Search-and-replace regex with capture

Question

I have a long text file that I want to mostly remain the same, but certain phrases need translated. It's not exactly a clean search-and-replace... For example, I need to change each occurrence of this...

lis r3, ha16(aLabel)

...into this:

lis r3, aLabel@ha

I.e. I need to find the whole ha16(aLabel), capture the aLabel from it (which could be any identifier text up to the terminating end-paren), and then emit a replacement of the captured text followed by @ha.

I've found examples galore of perl search-and-replace, but I haven't come across anything quite like what I need, and other posts that mention 'perl' and 'capture' don't seem to address my problem... or maybe they do and I'm too stupid to realize it.

Answer 1

You could do it like this:

#!/usr/bin/perl

use strict;
use warnings;

my $text = 'lis r3, ha16(L_.str10) some more text blah lis r3, lo16(identifier) some more text blah lis r3, ot16(identifier)';
$text =~ s/(\w{2})\d{2}\(([\w\.]+)\)/$1 eq 'lo' ? $2 . '@l' : $2 . '@' . $1/gie;
print $text;

Can also be written as:

#!/usr/bin/perl

use strict;
use warnings;
while (<DATA>) {
     s/(\w{2})\d{2}\(([\w\.]+)\)/$1 eq 'lo' ? $2 . '@l' : $2 . '@' . $1/gie;
     #you can also print out the result of the replacement.
     #print $_;
}

__DATA__
lis r3, ha16(L_.str10) 
some more text blah lis r3, lo16(identifier) 
some more text blah lis r3, ot16(identifier)
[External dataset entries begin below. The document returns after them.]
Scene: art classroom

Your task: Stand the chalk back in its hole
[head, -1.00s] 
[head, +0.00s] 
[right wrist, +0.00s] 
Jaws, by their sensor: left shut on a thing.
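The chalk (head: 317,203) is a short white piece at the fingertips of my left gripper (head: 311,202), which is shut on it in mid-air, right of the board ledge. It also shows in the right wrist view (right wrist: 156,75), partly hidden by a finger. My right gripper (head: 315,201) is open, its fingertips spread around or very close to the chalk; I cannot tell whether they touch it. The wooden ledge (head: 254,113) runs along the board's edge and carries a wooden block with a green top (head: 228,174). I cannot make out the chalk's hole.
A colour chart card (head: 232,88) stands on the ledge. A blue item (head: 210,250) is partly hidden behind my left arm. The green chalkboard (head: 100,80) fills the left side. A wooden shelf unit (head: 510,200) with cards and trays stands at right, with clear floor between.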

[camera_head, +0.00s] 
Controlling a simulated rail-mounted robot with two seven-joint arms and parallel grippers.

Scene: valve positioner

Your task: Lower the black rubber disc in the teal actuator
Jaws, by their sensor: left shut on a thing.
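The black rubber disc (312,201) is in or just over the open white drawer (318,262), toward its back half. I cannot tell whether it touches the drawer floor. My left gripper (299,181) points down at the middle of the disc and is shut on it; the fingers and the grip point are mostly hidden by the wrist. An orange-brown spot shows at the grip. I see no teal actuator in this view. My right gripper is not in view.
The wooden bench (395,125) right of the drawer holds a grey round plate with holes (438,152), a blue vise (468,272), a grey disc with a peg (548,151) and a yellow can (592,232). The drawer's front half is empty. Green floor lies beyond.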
To put it simple the e modifier allows you to use code on the right hand of the regex that can be used to replace the pattern. For a more detailed explanation you can read this question.
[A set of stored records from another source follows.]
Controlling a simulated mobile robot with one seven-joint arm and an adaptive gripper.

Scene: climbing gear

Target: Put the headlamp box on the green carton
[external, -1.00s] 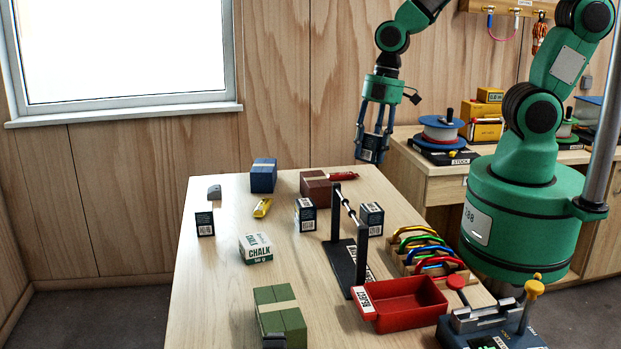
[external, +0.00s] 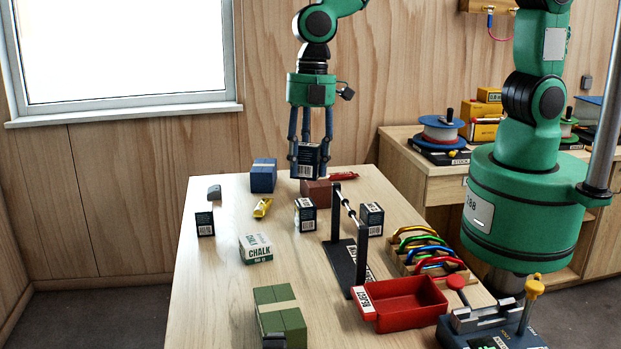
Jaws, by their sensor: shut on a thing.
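My gripper (external: 309,157) is shut on a small dark box with a white barcode label (external: 310,156), taken as the headlamp box; its print is too small to read. The green carton (external: 272,296) with a pale tape band sits at the near end of the table, well away from my gripper.
Similar dark boxes stand at left (external: 204,224), middle (external: 305,215) and right (external: 371,219). A chalk box (external: 256,249), blue carton (external: 263,176), brown carton (external: 315,190), black bar stand (external: 346,262), red tray (external: 404,301) and carabiner rack (external: 432,255) occupy the table.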

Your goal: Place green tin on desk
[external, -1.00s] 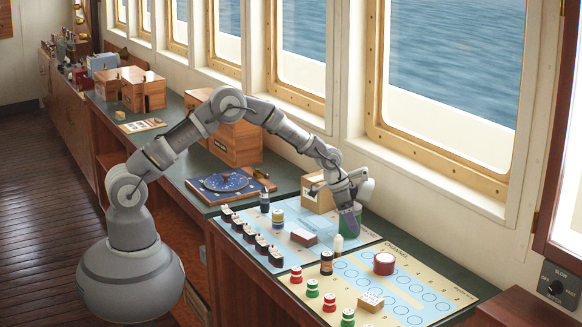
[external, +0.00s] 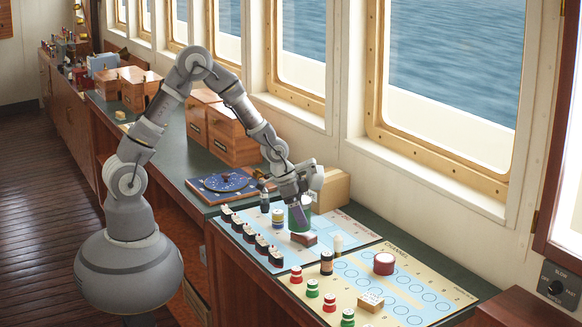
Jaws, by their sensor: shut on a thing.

On this example I am using (\w{2})\d{2} to match the extension before the label inside parenthesis and grouping the 2 letters for later use and using ([\w\.]+) which means any alphanumeric characters plus underscore and dot, to match your label.
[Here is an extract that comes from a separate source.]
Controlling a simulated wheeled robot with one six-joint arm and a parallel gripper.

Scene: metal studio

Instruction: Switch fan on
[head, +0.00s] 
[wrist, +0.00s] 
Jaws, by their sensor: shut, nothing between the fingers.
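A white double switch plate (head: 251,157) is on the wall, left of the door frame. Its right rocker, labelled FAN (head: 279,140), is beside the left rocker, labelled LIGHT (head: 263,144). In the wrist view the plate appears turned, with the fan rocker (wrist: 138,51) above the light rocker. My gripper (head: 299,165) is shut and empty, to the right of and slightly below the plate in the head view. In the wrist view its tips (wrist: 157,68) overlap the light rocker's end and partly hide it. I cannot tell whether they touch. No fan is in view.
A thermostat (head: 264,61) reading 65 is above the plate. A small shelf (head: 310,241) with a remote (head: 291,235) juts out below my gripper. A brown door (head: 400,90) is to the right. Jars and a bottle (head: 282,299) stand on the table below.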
On the right hand I am doing a ternary operator to define the extension:

$1 eq 'lo' ? $2 . '@l' : $2 . '@' . $1

if the first element which is the 2 letters is equal to lo then use @l if not then use the 2 letters as @extension for instance @ha or @ot on my sample text.

Live DEMO.

Answer 2

I think this can be improved into one line, but this is how I would do it:

$val = "lis r3, ha16(L_.str10)";
if ($val =~ /ha16\((.*?)\)/) {
    # $1 now contains the extracted text
    $capture = $1;
    $val =~ s/ha16\(.*?\)/$capture\@ha/gi;
}

Explanation of the regex involved:

ha16\((.*?)\)

ha16\( basically says "any text starting with ha16(". The ( is escaped since it is a regex keyword

(.*?) The () mean "capture everything that matches the pattern inside of this. .*? says "match zero or more (that's the *) of any character (that's the .) the ? means to do it non-greedily

\) says "once you get to this point, stop matching" (this is because of the non-greedy ? we used)

And the replacement:

s/ha16\(.*?\)/$1\@ha/gi

Anything in this format: s/<something>/<something>/ will tell perl to do a find and replace. The $1 is the match from the first set of parenthesis (if there were more then one we would have a $2 and so forth). The gi at the end says to replace GLOBALLY (don't stop after replacing the first match), and do it case-INSENSITIVE.

Answer 3

Something like..

use strict;
use warnings;

while (<>) {
     s/ha16\((.+)\)/$1\@ha/gi;
     print;
}

or better yet, use a mapping for multiple occurrences of variations.

my %map = (
    ha => '@ha',
    hi => '@hi',
    lo => '@l'
);

while (<>) {
   s/(\w{2})16\((.+)\)/$2$map{$1}/gi;
   print;
}

Swith off greediness using ?, the . matches almost any character, + means one or more.